Dans la même veine, et toujours au chapitre des clauses jugées abusives en ce qu’elles créent un déséquilibre significatif au détriment des consommateurs, le constructeur ne peut pas prévoir dans son contrat une clause qui impose la signature d’un avenant à la charge financière du maître d’ouvrage pour tenir compte de modifications exigées par l’administration en rapport avec l’autorisation d’urbanisme. La Cour considère que « le constructeur, en sa qualité de professionnel, était la seule partie à avoir la main sur l’élaboration du permis de construire et qu’il lui appartenait de l’établir au regard des critères exigés, la cour d’appel, qui en a justement déduit que ces dispositions portaient atteinte au caractère forfaitaire et définitif du prix du contrat dont le principe était de protéger le cocontractant des coûts imprévisibles, a ainsi caractérisé l’existence d’un déséquilibre significatif entre les droits et obligations des parties créé par cette clause au détriment des consommateurs et a décidé à bon droit qu’elle constituait une clause abusive. » - Cass., 1ère civ., 15 juin 2022, 18-16968, publié au Bulletin, à l’initiative de l’AAMOI.
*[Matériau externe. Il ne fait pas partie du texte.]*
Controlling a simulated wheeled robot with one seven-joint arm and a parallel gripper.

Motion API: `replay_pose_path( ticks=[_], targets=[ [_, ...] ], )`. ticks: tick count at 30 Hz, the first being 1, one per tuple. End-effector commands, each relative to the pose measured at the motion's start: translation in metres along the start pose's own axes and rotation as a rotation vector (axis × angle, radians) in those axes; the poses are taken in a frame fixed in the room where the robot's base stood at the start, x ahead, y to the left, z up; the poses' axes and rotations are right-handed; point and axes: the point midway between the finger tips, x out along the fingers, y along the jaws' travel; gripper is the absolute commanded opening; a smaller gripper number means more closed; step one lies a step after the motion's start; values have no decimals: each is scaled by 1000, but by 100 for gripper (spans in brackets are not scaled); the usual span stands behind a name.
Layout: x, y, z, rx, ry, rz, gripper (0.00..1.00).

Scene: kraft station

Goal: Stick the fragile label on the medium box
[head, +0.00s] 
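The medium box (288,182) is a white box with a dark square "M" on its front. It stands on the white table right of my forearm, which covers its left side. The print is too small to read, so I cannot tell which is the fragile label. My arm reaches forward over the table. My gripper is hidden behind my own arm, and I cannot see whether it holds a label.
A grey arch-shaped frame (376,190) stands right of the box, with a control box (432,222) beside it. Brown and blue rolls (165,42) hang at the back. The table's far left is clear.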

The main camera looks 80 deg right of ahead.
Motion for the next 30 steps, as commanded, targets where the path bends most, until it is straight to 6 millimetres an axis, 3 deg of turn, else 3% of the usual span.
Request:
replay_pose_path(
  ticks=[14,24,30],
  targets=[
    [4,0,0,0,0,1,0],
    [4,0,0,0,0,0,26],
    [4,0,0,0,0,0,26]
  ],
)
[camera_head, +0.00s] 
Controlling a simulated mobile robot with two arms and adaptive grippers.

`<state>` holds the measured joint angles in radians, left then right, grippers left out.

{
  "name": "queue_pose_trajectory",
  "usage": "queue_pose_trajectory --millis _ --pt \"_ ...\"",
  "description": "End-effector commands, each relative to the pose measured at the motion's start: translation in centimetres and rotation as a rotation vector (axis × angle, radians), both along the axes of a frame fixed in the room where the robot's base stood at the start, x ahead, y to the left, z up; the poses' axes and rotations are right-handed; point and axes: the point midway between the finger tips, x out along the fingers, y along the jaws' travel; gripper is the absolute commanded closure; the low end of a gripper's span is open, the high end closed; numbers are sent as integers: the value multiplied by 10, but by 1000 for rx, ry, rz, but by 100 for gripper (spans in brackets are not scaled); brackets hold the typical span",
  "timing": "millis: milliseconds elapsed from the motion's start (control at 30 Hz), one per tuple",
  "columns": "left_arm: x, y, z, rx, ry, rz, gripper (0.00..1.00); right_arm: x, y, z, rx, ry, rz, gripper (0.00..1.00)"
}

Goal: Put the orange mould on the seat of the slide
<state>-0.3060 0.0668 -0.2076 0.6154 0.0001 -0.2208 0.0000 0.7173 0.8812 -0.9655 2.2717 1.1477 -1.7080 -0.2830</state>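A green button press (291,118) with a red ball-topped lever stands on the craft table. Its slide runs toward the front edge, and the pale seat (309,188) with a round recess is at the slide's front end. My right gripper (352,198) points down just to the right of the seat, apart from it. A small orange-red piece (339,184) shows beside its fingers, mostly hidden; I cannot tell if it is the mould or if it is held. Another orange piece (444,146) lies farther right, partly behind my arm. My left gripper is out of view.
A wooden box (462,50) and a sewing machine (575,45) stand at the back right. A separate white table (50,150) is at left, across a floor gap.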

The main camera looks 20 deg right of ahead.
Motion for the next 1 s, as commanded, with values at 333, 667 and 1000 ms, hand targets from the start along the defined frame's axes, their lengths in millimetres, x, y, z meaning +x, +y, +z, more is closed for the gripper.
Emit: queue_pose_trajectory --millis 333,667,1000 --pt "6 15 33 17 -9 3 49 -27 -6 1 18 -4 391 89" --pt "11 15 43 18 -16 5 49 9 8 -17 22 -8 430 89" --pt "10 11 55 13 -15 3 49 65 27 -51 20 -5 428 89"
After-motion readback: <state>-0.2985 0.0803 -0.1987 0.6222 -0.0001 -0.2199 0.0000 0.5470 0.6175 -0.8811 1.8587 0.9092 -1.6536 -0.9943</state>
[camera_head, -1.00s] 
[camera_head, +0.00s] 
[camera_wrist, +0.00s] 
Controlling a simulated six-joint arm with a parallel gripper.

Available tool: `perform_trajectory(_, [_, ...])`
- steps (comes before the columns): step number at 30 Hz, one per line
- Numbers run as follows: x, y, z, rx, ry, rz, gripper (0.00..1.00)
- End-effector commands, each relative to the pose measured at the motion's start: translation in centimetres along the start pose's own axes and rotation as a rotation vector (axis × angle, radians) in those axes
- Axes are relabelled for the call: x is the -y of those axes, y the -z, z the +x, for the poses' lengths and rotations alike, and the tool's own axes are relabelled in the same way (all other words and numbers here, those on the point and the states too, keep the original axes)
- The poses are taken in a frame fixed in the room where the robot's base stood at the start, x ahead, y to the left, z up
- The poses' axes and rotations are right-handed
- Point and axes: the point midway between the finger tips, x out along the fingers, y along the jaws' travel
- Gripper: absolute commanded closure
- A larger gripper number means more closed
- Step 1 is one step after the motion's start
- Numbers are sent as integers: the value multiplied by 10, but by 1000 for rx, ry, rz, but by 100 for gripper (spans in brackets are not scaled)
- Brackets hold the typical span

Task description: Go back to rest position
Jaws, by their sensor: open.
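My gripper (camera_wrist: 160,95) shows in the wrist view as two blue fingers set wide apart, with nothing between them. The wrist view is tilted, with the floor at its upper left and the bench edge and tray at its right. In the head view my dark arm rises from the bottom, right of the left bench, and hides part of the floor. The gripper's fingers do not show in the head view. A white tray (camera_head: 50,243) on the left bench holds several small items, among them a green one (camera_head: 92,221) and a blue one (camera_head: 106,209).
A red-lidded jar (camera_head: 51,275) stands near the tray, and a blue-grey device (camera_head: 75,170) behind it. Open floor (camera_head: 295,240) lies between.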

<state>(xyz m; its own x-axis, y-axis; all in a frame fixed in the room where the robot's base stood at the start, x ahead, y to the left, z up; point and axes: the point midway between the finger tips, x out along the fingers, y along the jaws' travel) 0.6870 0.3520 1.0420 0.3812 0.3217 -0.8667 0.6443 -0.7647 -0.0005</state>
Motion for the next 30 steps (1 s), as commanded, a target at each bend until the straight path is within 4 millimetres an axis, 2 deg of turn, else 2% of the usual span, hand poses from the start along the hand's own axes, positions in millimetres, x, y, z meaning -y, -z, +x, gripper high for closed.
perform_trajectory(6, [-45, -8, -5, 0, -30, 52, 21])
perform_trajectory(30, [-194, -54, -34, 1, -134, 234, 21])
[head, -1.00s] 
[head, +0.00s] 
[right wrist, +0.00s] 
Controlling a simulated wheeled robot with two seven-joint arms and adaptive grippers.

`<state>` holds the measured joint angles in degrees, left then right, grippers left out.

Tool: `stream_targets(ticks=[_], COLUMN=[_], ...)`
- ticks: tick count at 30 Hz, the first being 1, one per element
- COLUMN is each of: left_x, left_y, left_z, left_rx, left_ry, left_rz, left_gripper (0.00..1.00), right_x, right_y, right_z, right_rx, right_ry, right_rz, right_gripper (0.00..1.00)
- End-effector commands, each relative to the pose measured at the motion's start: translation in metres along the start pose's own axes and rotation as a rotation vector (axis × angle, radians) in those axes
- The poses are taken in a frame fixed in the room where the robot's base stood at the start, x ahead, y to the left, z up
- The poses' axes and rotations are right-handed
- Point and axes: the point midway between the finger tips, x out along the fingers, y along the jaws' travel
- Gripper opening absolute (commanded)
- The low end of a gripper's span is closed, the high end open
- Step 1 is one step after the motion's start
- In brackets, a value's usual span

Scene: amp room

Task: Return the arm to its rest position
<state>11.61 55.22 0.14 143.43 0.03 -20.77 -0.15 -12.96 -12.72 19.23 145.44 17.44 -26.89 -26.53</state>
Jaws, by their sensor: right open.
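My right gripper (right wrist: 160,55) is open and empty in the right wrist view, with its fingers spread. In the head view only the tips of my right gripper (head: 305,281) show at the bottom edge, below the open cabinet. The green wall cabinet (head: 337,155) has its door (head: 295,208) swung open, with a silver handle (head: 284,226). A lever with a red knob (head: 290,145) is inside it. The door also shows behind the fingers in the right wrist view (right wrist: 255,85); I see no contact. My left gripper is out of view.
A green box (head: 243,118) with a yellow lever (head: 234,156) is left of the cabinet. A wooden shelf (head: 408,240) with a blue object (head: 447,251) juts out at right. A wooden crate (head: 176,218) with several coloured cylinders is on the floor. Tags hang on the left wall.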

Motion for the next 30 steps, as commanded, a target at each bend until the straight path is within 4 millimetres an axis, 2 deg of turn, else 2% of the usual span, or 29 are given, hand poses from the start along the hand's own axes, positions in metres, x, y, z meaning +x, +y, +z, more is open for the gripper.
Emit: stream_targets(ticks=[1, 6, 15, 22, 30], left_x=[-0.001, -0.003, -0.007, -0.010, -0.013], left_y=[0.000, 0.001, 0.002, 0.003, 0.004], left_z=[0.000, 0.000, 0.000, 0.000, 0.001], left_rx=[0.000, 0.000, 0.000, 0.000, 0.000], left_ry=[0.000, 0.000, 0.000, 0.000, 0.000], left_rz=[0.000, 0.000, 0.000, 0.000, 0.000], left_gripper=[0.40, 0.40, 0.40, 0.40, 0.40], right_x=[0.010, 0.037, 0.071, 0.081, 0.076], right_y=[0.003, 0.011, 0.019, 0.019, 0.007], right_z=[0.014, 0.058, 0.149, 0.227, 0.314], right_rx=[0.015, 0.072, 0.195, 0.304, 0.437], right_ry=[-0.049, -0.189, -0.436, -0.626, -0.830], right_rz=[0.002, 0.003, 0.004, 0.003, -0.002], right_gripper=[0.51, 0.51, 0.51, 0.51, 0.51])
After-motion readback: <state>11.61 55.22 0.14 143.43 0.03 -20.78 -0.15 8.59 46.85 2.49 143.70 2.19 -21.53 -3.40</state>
Les constructeurs ont donc vocation à redoubler de vigilance car la jurisprudence récente tend à donner un plein effet au forfait du prix contracté et à leur obligation de conseil dans un contexte d'augmentation du coût de la construction.
Il n’est pas à douter que ces solutions trouveront de l’écho dans les contentieux les plus récents dans lesquels, à la suite de la défaillance de plusieurs constructeurs de renom (GEOXIA avec les maisons Phénix pour le plus connu), les refus de garantie de livraison motivés par une marge trop faible ne sont plus rares et les caducités hâtivement prononcées par les constructeurs en cas de refus de signature d'un avenant en plus-value.